%%

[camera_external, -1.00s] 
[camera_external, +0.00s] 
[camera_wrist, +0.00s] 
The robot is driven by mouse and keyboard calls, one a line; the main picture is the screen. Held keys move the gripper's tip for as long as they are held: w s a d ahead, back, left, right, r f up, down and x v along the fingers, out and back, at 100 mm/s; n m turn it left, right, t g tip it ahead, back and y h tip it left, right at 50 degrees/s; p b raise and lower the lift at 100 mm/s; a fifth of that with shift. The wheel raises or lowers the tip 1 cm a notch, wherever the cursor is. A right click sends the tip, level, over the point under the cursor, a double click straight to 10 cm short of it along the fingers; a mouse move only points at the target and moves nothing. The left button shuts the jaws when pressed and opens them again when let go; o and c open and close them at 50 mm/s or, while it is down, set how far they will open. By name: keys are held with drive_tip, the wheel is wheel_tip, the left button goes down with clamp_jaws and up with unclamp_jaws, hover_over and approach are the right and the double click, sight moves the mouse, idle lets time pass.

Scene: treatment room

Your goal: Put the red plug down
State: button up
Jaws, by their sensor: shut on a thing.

%%

> **Brief**
Copy out the material above in its entirety. Every detail must match.

> **Expected answer**
[camera_external, -1.00s] 
[camera_external, +0.00s] 
[camera_wrist, +0.00s] 
The robot is driven by mouse and keyboard calls, one a line; the main picture is the screen. Held keys move the gripper's tip for as long as they are held: w s a d ahead, back, left, right, r f up, down and x v along the fingers, out and back, at 100 mm/s; n m turn it left, right, t g tip it ahead, back and y h tip it left, right at 50 degrees/s; p b raise and lower the lift at 100 mm/s; a fifth of that with shift. The wheel raises or lowers the tip 1 cm a notch, wherever the cursor is. A right click sends the tip, level, over the point under the cursor, a double click straight to 10 cm short of it along the fingers; a mouse move only points at the target and moves nothing. The left button shuts the jaws when pressed and opens them again when let go; o and c open and close them at 50 mm/s or, while it is down, set how far they will open. By name: keys are held with drive_tip, the wheel is wheel_tip, the left button goes down with clamp_jaws and up with unclamp_jaws, hover_over and approach are the right and the double click, sight moves the mouse, idle lets time pass.

Scene: treatment room

Your goal: Put the red plug down
State: button up
Jaws, by their sensor: shut on a thing.

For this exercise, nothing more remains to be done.